TASK PROMPT:
Only the lines starting at the one that contains "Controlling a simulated" and running to the end should be repeated, exactly as written.

+++++

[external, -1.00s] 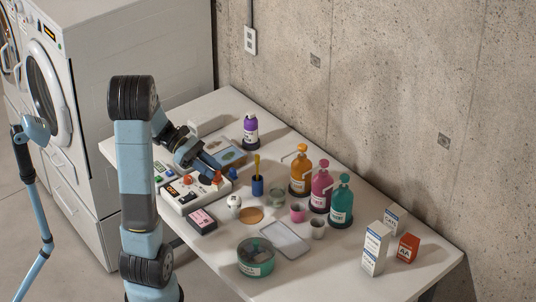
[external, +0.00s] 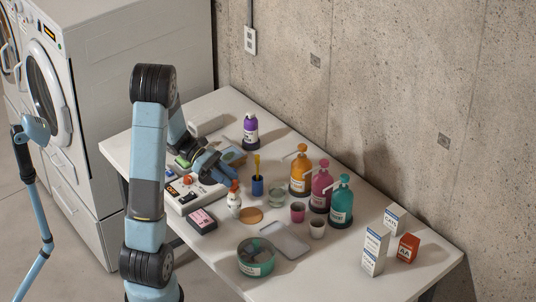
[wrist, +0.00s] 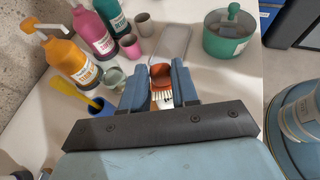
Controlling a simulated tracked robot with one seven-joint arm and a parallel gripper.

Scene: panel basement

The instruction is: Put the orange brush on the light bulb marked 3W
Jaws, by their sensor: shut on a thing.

+++++

THE RESPONSE:
Controlling a simulated tracked robot with one seven-joint arm and a parallel gripper.

Scene: panel basement

The instruction is: Put the orange brush on the light bulb marked 3W
Jaws, by their sensor: shut on a thing.

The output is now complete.